Records from a data source:
================================

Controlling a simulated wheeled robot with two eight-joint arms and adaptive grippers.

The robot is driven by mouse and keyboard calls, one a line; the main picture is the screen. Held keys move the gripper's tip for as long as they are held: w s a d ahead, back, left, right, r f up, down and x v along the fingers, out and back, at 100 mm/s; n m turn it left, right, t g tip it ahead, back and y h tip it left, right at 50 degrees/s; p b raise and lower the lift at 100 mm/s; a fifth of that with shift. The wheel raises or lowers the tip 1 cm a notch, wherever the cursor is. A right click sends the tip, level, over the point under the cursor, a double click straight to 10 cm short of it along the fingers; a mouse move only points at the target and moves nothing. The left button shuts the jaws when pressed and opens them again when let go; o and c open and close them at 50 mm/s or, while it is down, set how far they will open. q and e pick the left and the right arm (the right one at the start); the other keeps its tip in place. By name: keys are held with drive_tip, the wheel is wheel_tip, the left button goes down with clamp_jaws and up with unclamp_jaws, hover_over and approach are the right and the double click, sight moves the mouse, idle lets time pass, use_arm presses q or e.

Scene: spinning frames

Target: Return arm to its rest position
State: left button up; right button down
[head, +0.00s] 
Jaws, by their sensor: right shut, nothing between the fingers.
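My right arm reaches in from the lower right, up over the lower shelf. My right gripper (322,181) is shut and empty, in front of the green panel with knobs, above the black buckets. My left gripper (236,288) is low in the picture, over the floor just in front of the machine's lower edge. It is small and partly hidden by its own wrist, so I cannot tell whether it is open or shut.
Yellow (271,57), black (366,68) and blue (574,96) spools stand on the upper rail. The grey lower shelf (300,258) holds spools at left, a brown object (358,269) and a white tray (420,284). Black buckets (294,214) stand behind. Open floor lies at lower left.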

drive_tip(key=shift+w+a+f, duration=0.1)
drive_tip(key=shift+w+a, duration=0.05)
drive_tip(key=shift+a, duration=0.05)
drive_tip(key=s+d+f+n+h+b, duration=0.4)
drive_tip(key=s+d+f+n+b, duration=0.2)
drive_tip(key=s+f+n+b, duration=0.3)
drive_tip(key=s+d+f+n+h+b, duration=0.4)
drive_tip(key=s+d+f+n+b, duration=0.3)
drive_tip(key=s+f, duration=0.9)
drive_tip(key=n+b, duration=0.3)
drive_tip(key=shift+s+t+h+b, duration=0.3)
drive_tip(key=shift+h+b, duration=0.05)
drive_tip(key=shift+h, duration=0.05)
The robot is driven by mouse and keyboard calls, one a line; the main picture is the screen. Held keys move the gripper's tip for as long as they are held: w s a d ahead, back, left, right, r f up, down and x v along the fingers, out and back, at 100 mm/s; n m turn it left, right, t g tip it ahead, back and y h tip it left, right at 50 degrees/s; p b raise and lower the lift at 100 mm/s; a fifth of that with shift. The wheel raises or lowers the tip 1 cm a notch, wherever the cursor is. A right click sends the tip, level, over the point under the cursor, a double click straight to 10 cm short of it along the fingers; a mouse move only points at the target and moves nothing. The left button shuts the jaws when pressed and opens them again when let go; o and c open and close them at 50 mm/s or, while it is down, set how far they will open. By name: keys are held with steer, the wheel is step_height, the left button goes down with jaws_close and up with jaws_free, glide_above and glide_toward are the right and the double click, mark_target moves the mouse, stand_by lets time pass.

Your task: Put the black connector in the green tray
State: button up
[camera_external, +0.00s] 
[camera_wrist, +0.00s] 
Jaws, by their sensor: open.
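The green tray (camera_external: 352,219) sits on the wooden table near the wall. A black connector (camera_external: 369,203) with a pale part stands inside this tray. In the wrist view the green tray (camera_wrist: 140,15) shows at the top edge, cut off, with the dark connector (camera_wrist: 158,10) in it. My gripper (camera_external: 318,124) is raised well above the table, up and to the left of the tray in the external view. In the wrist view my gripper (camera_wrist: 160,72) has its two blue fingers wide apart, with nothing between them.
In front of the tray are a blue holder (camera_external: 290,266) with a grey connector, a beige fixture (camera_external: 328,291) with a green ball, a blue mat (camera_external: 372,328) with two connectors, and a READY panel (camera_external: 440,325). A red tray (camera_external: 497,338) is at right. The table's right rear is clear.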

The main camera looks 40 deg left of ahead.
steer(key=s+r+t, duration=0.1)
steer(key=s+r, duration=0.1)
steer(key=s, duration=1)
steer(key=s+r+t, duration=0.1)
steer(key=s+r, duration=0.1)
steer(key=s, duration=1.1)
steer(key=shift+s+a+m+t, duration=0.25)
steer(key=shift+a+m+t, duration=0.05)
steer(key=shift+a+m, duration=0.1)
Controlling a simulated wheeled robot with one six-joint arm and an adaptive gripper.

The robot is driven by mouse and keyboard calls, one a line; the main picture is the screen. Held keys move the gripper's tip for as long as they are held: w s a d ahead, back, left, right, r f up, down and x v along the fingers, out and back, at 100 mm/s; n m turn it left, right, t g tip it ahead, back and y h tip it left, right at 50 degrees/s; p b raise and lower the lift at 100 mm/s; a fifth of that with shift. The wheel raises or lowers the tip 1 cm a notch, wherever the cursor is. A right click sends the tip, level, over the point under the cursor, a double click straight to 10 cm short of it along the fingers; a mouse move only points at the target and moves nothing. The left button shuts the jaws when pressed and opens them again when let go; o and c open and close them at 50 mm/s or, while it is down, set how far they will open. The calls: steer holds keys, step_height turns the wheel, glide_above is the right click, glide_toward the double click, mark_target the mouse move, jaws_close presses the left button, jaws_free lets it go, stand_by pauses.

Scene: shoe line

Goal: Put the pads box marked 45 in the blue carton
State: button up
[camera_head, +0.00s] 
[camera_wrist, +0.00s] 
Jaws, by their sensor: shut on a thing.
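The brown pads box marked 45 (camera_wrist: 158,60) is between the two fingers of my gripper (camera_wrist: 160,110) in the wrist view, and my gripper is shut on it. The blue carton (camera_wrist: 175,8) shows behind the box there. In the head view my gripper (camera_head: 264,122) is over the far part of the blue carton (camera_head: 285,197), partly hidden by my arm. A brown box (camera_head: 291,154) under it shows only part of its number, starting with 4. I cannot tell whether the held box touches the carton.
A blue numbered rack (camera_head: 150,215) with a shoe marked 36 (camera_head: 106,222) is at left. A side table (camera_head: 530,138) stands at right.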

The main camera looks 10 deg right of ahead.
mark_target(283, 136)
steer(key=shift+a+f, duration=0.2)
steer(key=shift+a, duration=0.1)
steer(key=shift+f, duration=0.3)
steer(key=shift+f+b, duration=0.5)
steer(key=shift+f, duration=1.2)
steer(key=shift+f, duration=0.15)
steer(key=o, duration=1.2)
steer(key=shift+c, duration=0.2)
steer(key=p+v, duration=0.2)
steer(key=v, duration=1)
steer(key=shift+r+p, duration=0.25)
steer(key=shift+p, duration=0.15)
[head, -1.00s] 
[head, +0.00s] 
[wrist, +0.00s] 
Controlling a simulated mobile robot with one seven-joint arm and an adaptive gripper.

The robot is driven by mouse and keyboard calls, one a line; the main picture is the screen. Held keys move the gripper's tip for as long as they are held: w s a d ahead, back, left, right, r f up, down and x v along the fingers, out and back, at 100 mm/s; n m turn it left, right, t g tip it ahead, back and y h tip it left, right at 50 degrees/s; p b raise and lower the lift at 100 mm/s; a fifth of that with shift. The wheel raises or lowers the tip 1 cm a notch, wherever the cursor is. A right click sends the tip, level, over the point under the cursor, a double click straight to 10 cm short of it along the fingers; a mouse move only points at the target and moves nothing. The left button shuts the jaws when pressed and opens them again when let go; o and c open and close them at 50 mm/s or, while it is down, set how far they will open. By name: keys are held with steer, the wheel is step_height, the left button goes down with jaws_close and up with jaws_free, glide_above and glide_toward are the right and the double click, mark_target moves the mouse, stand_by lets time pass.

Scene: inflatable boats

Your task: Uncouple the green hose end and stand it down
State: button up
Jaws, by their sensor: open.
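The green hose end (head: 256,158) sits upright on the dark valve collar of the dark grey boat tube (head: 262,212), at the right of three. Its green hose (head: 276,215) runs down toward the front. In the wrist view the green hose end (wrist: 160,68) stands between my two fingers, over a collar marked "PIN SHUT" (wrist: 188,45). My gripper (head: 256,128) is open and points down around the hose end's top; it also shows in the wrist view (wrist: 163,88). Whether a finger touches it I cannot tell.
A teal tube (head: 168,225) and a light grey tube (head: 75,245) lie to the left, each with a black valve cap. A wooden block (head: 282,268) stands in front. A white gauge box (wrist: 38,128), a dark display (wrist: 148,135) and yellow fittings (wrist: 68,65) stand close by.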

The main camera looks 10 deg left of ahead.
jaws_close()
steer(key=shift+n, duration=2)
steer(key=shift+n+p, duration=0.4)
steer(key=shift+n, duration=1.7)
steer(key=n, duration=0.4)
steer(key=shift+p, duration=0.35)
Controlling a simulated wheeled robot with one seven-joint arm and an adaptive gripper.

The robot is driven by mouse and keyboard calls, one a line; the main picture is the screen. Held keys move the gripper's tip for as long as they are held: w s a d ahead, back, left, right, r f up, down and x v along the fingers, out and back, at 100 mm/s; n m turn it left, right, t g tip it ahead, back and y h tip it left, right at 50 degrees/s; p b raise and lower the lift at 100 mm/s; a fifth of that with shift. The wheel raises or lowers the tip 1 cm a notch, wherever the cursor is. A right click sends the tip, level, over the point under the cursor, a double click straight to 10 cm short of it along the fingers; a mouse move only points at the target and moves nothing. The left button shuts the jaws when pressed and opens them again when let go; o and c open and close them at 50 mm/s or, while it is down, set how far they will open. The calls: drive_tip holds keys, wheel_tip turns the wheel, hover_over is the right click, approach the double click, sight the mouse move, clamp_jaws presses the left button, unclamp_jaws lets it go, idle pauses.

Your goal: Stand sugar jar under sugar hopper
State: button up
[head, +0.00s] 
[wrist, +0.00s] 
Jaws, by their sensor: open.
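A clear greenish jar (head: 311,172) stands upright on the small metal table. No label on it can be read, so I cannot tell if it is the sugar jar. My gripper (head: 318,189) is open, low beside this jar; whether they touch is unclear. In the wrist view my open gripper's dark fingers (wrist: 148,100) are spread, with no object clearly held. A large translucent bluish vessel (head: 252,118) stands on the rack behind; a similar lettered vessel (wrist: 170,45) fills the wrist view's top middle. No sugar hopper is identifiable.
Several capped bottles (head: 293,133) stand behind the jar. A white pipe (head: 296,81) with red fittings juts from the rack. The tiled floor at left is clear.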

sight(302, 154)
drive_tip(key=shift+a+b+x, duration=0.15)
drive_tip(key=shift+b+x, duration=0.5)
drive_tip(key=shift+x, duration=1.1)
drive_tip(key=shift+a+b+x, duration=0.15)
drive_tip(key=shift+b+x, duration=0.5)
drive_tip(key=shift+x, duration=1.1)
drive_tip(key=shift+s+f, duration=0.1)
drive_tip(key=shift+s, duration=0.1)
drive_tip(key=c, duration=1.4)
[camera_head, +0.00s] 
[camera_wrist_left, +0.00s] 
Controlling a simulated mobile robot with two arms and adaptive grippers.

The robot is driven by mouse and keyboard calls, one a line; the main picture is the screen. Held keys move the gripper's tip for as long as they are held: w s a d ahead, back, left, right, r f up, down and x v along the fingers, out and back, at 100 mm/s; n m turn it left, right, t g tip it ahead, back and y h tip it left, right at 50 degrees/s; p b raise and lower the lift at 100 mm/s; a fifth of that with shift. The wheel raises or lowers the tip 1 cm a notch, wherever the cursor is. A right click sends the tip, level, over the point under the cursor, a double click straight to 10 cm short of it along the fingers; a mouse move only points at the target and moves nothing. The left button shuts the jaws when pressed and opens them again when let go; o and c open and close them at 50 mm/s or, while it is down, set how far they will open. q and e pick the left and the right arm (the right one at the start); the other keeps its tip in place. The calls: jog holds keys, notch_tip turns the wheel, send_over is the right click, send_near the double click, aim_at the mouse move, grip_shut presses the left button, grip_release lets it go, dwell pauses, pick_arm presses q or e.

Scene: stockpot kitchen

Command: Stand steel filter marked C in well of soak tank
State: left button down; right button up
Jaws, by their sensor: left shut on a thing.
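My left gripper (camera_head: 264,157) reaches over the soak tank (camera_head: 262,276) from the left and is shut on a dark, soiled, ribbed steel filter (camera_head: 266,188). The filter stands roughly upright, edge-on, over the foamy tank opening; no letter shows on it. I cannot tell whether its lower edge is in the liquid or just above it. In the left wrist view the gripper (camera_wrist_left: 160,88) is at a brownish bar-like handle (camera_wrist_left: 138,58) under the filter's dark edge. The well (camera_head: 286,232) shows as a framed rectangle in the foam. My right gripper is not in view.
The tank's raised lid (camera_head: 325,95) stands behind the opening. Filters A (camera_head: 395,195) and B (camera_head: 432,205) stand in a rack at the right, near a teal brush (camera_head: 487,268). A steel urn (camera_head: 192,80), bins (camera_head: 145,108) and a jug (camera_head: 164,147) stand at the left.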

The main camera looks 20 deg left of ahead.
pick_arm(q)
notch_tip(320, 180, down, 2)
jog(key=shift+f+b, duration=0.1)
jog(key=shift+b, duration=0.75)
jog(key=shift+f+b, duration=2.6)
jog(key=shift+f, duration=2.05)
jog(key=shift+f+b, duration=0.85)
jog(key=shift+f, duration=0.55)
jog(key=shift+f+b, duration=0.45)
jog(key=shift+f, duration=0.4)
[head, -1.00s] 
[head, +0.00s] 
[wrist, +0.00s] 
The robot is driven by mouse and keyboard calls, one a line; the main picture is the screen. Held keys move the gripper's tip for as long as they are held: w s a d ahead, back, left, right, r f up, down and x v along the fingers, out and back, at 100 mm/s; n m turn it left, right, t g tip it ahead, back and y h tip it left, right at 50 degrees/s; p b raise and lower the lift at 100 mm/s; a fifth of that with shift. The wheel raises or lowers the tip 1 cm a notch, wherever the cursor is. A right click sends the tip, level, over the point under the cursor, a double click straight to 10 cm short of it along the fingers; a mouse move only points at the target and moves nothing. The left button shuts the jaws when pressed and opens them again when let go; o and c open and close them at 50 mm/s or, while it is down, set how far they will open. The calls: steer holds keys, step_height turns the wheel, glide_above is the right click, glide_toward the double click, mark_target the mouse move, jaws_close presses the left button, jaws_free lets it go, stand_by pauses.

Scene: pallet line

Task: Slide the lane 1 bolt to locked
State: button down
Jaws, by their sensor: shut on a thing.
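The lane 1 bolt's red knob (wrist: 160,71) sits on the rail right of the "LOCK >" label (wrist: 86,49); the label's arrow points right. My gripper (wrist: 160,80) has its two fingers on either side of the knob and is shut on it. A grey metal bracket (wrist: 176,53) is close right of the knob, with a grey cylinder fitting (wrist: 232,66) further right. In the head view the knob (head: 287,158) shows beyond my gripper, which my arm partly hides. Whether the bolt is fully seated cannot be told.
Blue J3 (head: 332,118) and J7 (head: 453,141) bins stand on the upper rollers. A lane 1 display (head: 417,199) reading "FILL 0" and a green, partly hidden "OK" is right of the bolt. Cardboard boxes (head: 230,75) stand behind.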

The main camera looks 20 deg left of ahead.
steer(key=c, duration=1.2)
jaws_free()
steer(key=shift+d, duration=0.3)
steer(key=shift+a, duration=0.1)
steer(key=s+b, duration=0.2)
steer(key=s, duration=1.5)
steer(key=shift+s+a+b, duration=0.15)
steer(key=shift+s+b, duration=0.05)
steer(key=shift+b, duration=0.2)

================================

Directions:
Identify all lines where the word "wheeled" shows up. Copy them.

Solution to the problem:
Controlling a simulated wheeled robot with two eight-joint arms and adaptive grippers.
Controlling a simulated wheeled robot with one six-joint arm and an adaptive gripper.
Controlling a simulated wheeled robot with one seven-joint arm and an adaptive gripper.

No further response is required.